A pro-India political alliance based in Kashmir registered impressive gains in local elections held for the first time since the abrogation of the region’s special constitutional status in August last year.
The People’s Alliance for Gupkar Declaration, a grouping of pro-India parties, is expected to win a majority of the 280 seats in the Local Development Council following the elections on Monday.
Out of 140 seats in the Muslim-majority valley, the alliance was ahead with close to 90 seats.
In the Hindu-dominated Jammu region, where the same number of seats are at stake, the group is ahead in more than 40 seats, giving the ruling Hindu nationalist Bharatiya Janata Party (BJP) a tough fight.
“We took the decision to contest the election and show the world our resentment against New Delhi and oppose what has been done in Kashmir in the last two years,” Nizamuddin Bhat, spokesperson for People’s Democratic Party (PDP), told Arab News.
The PDP is one of the members of the seven-party alliance.
He said that the poll result reflects an “undercurrent of anger.”
“Even without campaigning, the results are encouraging because the undercurrent of anger is being expressed now,” Bhat said.
This is the first election in the disputed Kashmir region since the abrogation of Article 370 and the Article 35A of the constitution that gave the state of Jammu and Kashmir a limited constitutional autonomy.
In August last year, the BJP government revoked the special status of Kashmir and reinforced troops in the valley, suspended all democratic rights, detained almost all the leaders of the pro-New Delhi parties and jailed hundreds of activists.
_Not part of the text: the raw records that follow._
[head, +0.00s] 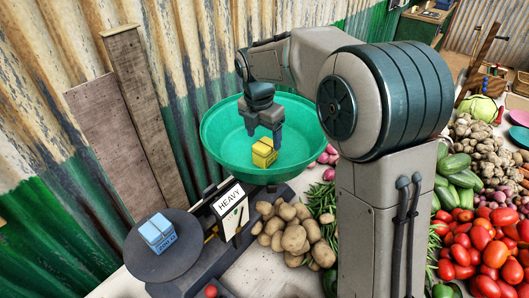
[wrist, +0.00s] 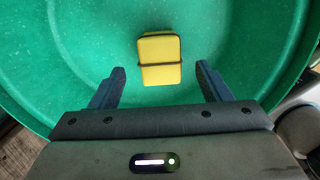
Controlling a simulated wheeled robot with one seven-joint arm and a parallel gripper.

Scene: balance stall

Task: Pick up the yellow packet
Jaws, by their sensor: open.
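The yellow packet (head: 264,153) sits in the green bowl-shaped pan (head: 222,125) of the balance. A dark band crosses it. In the wrist view the yellow packet (wrist: 160,60) lies ahead of the fingertips, roughly centred between them, with green pan (wrist: 60,60) around it. My gripper (head: 264,137) is inside the pan's rim, pointing down, close to the packet. In the wrist view my gripper (wrist: 161,75) has its two fingers spread wide, with nothing between them.
A blue packet (head: 158,232) rests on the balance's dark round plate (head: 168,263) at lower left. A sign reading HEAVY (head: 230,199) stands between plate and pan. Potatoes (head: 296,232), tomatoes (head: 480,255) and cucumbers (head: 452,178) lie nearby. A corrugated wall (head: 60,130) stands behind.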

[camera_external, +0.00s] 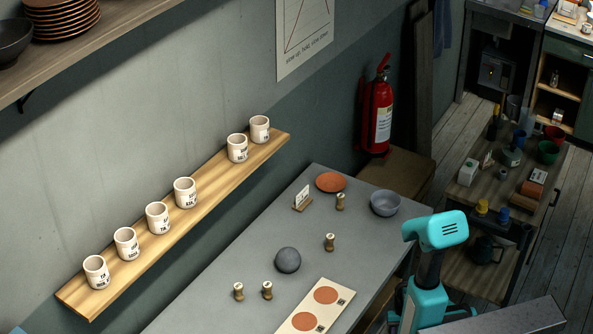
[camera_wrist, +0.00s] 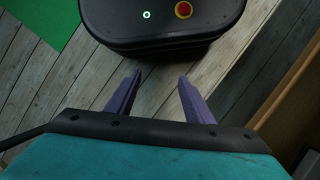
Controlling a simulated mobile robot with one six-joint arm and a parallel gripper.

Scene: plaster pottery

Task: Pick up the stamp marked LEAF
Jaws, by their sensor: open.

For more than six months the region remained in an unprecedented lockdown.
New Delhi split the state into two federally administered territories of Jammu and Kashmir and Ladakh.
Each territory has an elected assembly, but the overriding power is given to a lieutenant governor, who is the center’s appointee.
“People have risen up. The election shows that democracy is reborn in Kashmir,” Bhat said.
The leader of the valley’s oldest political party, National Conference (NC), said that the results show people are opposed to the BJP.
“We did not want to give the impression that only BJP matters — that’s why we contested the elections in alliance and people supported us,” NC leader Ali Mohammad Asghar told Arab News.
However, the BJP believes the election has laid the “foundations of a new democracy.”
Jammu-based BJP leader Ashwani Kumar Chrungoo told Arab News” “This is a successful election where 51 percent of people participated. In the valley over 30 percent of people voted. This is the decentralization of power. It has laid the foundation of new democracy in the region,” he said.
The BJP-supported Apni Party failed badly in the polls.
However, political analysts doubt the elections will address the resentments of people in the region.
“In Kashmir, elections have always been an exercise to legitimize predetermined results”, Prof. Sheikh Showkat Hussain of Kashmir University told Arab News.
“The elections will not legitimize the acts of New Delhi. People’s perception is not going to change.”
He questioned the validity of an election where everything is under the government’s control.
“It is an election in a totalitarian set-up where media is controlled, civil society groups are banned, people are caged and dissent is controlled. It’s a managed show to convey to the world that people have accepted what we did to them,” Hussain said.
Srinagar-based political analyst Gowhar Geelani, author of “Kashmir: Rage and Reason,” said that the election result is “a blow to the BJP’s political narrative.”
“The BJP hoped that major regional parties would boycott the polls and that would pave the way for the BJP to create a new leadership of stooges and opportunists. It also wanted to show the world that democratic measures were operational in Kashmir,” he said.
“These elections are a trap. It is bait thrown at the regional political forces so that the Aug. 5 decision is normalized. In the absence of civil liberties, political, religious and media freedom, such elections held in a militarised atmosphere will only be seen as a military exercise, not a free and fair democratic process”, Geelani said.